田中芳樹著「銀河英雄伝説」第1巻(黎明編)の英訳版。

洋書なので、一切日本語は出てこないのですが、何度も読んで頭に入っているストーリーと台詞回しなので、読めるんじゃないかな、と思って読み始めたら、思った以上にスラスラ読めました。非常に読みやすいです。
何より、知らない単語があっても、ニュアンスで(原作の文章を思い出して)読み取れるというのは楽ですね。たまに、英文を訳して読んだのか、日本語の台詞を勝手に脳内再生したのか定かでない時もあります。

"Here in my room, I can hear the crowds outside shouting ‘Hail, Rudolf!’ I wonder how many days they’ll need to realize that they’re cheering their own hangman.”

「民衆がルドルフ万歳を叫ぶ声が私の部屋にも聴こえてくる。彼らが絞刑吏に万歳を叫んだことを自覚するまで、どれほどの日数を必要とするだろう」

(「Legend of Galactic Heroes:Dawn」PROLOGUEおよび「銀河英雄伝説 黎明編」序章より引用)

とはいえ、さすがに完全な洋書なので、斜め読みはできません。わからない単語や文法が出てきたらそれを今日の学びとして調べて終了ーー程度の進めかたをしています。そのため、読む速度は遅いです。完読してから掲載しようと思ったけれど、何ヵ月後になるか定かでないので、アスターテの会戦が終わったところでこの記事を書いています。

文中に使われている単語は、単語力がない私でもそれほど頻繁に辞書と引かずに済んでいるので、難しいものは使われていない印象です。
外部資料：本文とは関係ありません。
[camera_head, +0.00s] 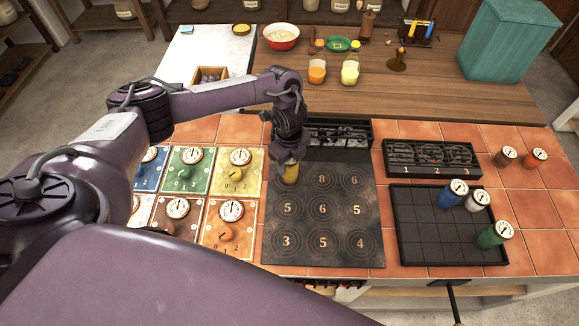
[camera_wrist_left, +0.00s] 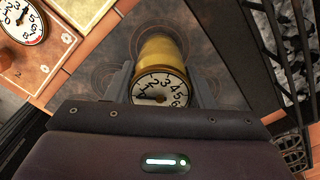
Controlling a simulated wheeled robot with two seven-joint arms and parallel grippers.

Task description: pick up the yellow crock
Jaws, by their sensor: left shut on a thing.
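The yellow crock (camera_head: 291,174) is at the far left ring of the dark stove plate (camera_head: 323,256) in the head view. My left gripper (camera_head: 291,160) reaches down onto it from above. In the left wrist view the yellow crock (camera_wrist_left: 158,52) shows its yellow side and a white numbered dial, between the two fingers of my left gripper (camera_wrist_left: 160,88). The fingers are shut on it. I cannot tell whether its base touches the plate. My right gripper is not in view.
A dark tray (camera_head: 420,235) to the right holds blue, white and green crocks near its right side. Brown and orange crocks (camera_head: 534,158) stand behind it. Coloured dial panels (camera_head: 187,182) lie left of the plate. A black rack (camera_head: 432,158) lies behind the tray.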

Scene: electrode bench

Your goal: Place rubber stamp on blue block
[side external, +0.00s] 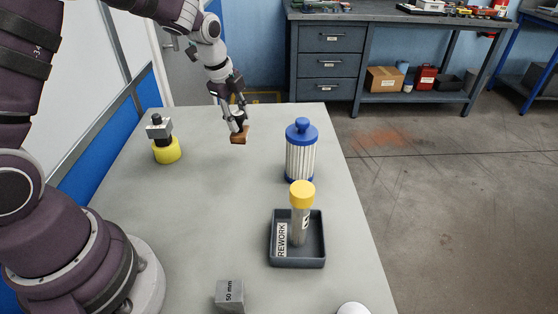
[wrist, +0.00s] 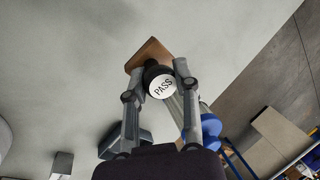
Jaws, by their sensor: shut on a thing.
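The rubber stamp (side external: 239,137) has a brown wooden base and a dark handle. In the wrist view, the stamp (wrist: 148,53) shows a white round top marked PASS. My gripper (side external: 238,121) is shut on the stamp's handle, and its fingers (wrist: 159,80) sit on either side of it. The stamp hangs base down over the far part of the table. I cannot tell how far above the table it is. I see no plain blue block in either view; a grey block marked 50 mm (side external: 229,294) stands at the near edge.
A white pleated cartridge with blue ends (side external: 300,160) stands right of the stamp. In front of it, a dark tray marked REWORK (side external: 285,262) holds a yellow-capped tube (side external: 301,205). A yellow-based item (side external: 167,153) stands at left. The table (side external: 200,205) between is clear.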

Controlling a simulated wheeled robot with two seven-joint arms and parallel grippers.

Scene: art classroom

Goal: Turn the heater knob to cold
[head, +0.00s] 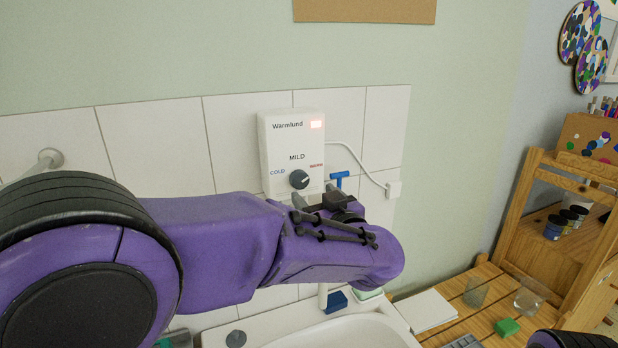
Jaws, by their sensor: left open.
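The heater (291,140) is a white box marked "Warmlund" on the tiled wall, with a lit red display at its upper right. Its dark round knob (299,179) sits low on the front, below "MILD", with "COLD" to the left and a red label to the right. The knob's light mark seems to point to the upper right, but it is small. My left gripper (326,199) is open, just below and right of the knob, apart from it in the picture. My purple left arm hides the area below the heater. My right gripper is not in view.
A white sink (352,333) lies below my arm. A slatted wooden table (475,311) with a green block (507,327) stands at the right.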

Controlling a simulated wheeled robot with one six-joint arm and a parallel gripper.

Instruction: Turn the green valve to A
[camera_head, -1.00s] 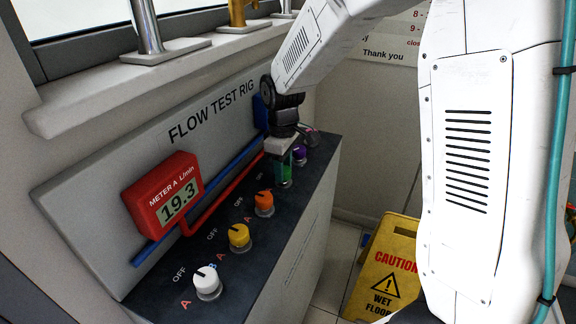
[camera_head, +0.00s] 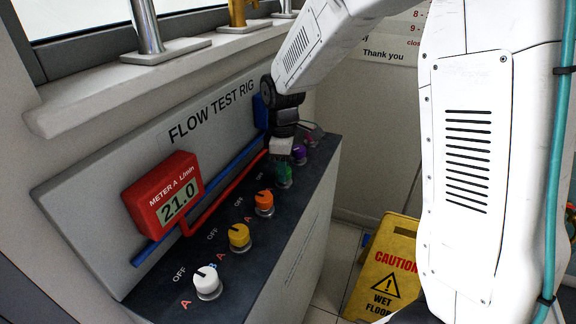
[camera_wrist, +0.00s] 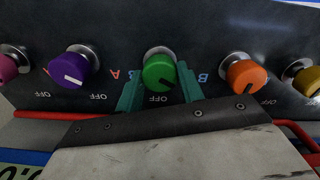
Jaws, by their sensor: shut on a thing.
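The green valve (camera_wrist: 158,70) is a round knob with a dark pointer mark, centred in the wrist view. Its mark points down and slightly right, near the upside-down OFF label (camera_wrist: 157,98) and a little toward B (camera_wrist: 203,77). The letter A (camera_wrist: 115,75) is on the knob's left. My gripper (camera_wrist: 160,80) is shut on the green valve, one teal finger on each side. In the head view the green valve (camera_head: 284,180) is partly hidden under my gripper (camera_head: 283,165).
Purple (camera_wrist: 74,68) and orange (camera_wrist: 245,76) knobs flank the green one. Yellow (camera_head: 239,236) and white (camera_head: 208,281) knobs are nearer in the head view. The red meter (camera_head: 163,193) reads 21.0. A yellow wet-floor sign (camera_head: 385,265) stands right of the rig.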

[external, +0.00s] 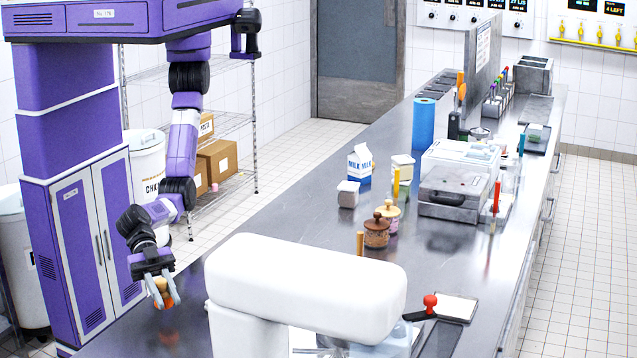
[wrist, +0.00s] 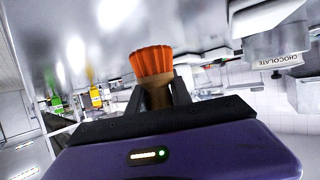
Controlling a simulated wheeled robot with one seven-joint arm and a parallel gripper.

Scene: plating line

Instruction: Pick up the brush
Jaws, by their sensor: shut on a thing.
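The brush has orange bristles (wrist: 152,61) and a tan handle (wrist: 157,98) in the wrist view. My gripper (wrist: 158,92) is shut on the handle, one dark finger on each side, with the bristles sticking out beyond the fingertips. In the external view my gripper (external: 163,292) hangs low at the left edge of the counter, with a small orange and tan part of the brush (external: 166,299) showing between its fingers. I cannot tell whether the brush touches the counter. The rest of the handle is hidden by the gripper.
The steel counter (external: 300,225) has a large white rounded machine (external: 305,280) in front, right of my gripper. Farther back stand small jars (external: 376,232), a milk carton (external: 360,165), a blue roll (external: 423,122) and a grey-white machine (external: 455,180). Bins stand left of the counter.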

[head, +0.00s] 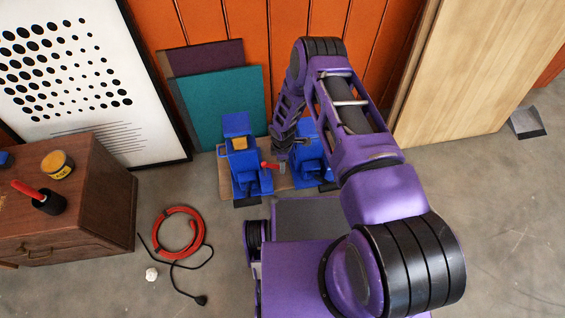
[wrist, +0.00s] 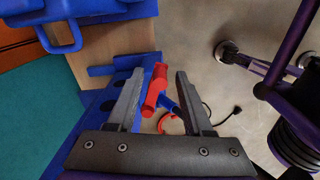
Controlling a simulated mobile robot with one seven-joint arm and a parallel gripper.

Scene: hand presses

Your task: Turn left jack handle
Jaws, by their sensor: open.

まったく想像がつかなくて、最初に引いた単語は「siblings」だったかな? 英語圏では日常的に使用されているし、非常に使い勝手のいい単語だったので一発で覚えました。
難しいのはむしろ、知っている単語が知らない意味で使われているときですね。「office」は私は事務所としての意味しか思い浮かばなくて躓いたのですが、要職とか仕事とか色々な使い方があるんですね。
また、帝国人がドイツ語圏名なので、キャラクター名として馴染んでいる音の印象と字面が合わなくて、ちょっと不思議に感じる時があります。
でも一番驚いたのは、本作独特の典雅な言い回しが、割とそのまま英語化されていること。こんなに直訳で、ちゃんと英語圏の人に通じるのかな?と思ったくらいです。

なんにせよ、自分が好きな日本語作品を英語で読む、というのは英語の勉強としても面白い体験だと思いました。

コメント

水輪

 お久しぶりです。
 私もタイトルは忘れましたが、宮沢賢治を英訳して、なぜその単語を使ったのか解説してくれる本を読んだことがあります。
 主に詩の翻訳だったので、リズム感を大切にしたとか、宮沢賢治がその詩を書いた時期の取り巻く状況の解説が、国語の教科書よりわかりやすかったです(笑)

 完全英訳はちょっと敷居が高い感じですね

麻生壱埜

ご無沙汰しております。
解説つきは面白いですね! 岩波書店の「英語で読み解く賢治の世界」でしょうか。
国語の教科書より分かりやすいのは、笑っちゃうけれど、わかる気がします。

昔AKCには、半分は若気の至り、半分は英語力強化を目論んで、自作を若干数英訳して置いてましたが、あれも「あえてこの単語を選ぶぜ!」みたいなことをしておりました。
もっとも、語彙力が足りなくて、本当に思ったような表現になっていたかは疑問ですが。